The role of expectations in user acceptance of upcoming technologies in emerging technological fields
Summary
Implementation processes of upcoming technologies in emerging technological fields have proven to be challenging, specifically in technology intensive industries. An important aspect of these implementation processes is user acceptance. Well established models that predict and explain user acceptance are the technology acceptance model (TAM) and the theory of trying (TT). These models, however, lack evidence for the implementation processes of upcoming technologies in emerging technological fields. The first ambition of this research was therefore to test these models in this empirical setting, specifically their concepts of user beliefs.
Through a multiple case study of 11 upcoming tissue engineering technologies in the Netherlands this research was able to determine that user beliefs as proposed by TAM, perceived usefulness and perceived ease-of-use, and TT, internal and external factors to process impediments, are antecedents to technology usage.
To influence implementation processes, however, we need to know on what these user beliefs are based. For established technologies beliefs are traditionally found to be determined by external factors such as objective design characteristics, training, and documentation. However, these external factors are not as readily available when implementing upcoming technologies. It is theorized that expectations can substitute for these information sources through their dictating role in technology development as proposed by the sociology of expectations literature.

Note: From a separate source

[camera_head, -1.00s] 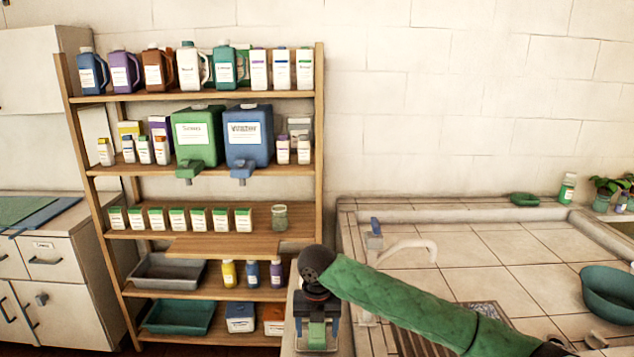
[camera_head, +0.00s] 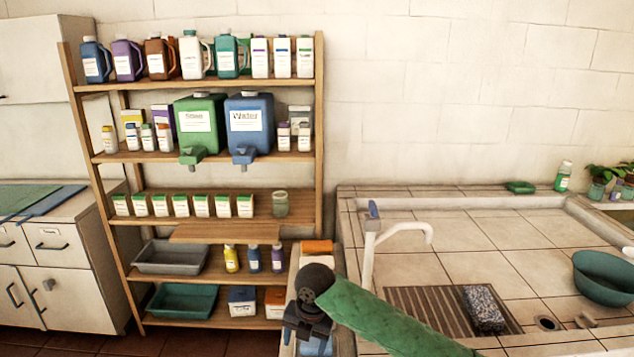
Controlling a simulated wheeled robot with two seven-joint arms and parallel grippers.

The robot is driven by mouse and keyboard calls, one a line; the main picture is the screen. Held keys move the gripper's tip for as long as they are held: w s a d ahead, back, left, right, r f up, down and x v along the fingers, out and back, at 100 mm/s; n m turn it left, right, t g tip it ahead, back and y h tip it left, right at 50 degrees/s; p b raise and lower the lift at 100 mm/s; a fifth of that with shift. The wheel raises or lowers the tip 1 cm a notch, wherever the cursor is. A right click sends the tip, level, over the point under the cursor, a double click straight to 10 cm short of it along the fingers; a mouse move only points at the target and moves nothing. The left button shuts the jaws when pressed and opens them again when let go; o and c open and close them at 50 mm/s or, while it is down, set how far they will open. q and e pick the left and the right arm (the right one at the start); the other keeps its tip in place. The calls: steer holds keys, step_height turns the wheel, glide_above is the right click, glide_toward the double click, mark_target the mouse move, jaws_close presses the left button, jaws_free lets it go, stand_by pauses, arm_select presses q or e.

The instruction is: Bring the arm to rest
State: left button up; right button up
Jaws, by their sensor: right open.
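My right arm (camera_head: 385,322), in a green quilted sleeve, comes in from the lower right across the front of the washbasin. Its dark round wrist joint is at the left end of the sleeve. My right gripper (camera_head: 308,333) hangs below that joint over the narrow ledge left of the basin. It is open, and I see nothing held in it. My left gripper does not show.
A wooden shelf rack (camera_head: 205,230) with jugs, dispensers and trays stands at the left. The tiled washbasin (camera_head: 470,250) has a white tap (camera_head: 390,238), a drain grate (camera_head: 425,304), a speckled block (camera_head: 484,308) and a green bowl (camera_head: 604,278). An orange-topped box (camera_head: 317,247) is behind my wrist.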

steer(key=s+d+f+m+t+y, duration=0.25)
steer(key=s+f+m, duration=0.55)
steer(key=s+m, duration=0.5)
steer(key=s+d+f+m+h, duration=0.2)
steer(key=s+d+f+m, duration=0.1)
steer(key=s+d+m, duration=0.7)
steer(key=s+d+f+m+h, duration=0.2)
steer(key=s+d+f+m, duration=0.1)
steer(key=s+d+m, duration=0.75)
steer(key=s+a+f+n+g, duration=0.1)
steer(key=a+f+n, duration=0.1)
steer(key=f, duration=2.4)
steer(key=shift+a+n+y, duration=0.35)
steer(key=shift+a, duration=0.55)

The second ambition was therefore to explore the role of expectations in the formation of these beliefs.
In the same multiple case study, it was determined that important external factors to the formation of users’ beliefs are the application of the technology, its efficacy, the development timeline, and design characteristics. Subsequently, expectations were established to affect the information about efficacy and development timelines of technologies, caused by the actuality of technology developers needing to inflate their reports for the purpose of sustaining their research. As belief formation is contingent on these external factors, expectations were demonstrated to have a possible role in the formation of these beliefs and therefore ultimately in user acceptance.
The results of this research imply that implementers of upcoming technologies in emerging technological fields have another tool in the form of previously developed interventions based on applications of TAM and TT on implementation processes of established technologies. Additionally, it is implied that these implementers should recognize that individual users have their own expectations about the particular implemented technology, and that they should use this knowledge in fostering interventions. Indications for future research directions are also provided.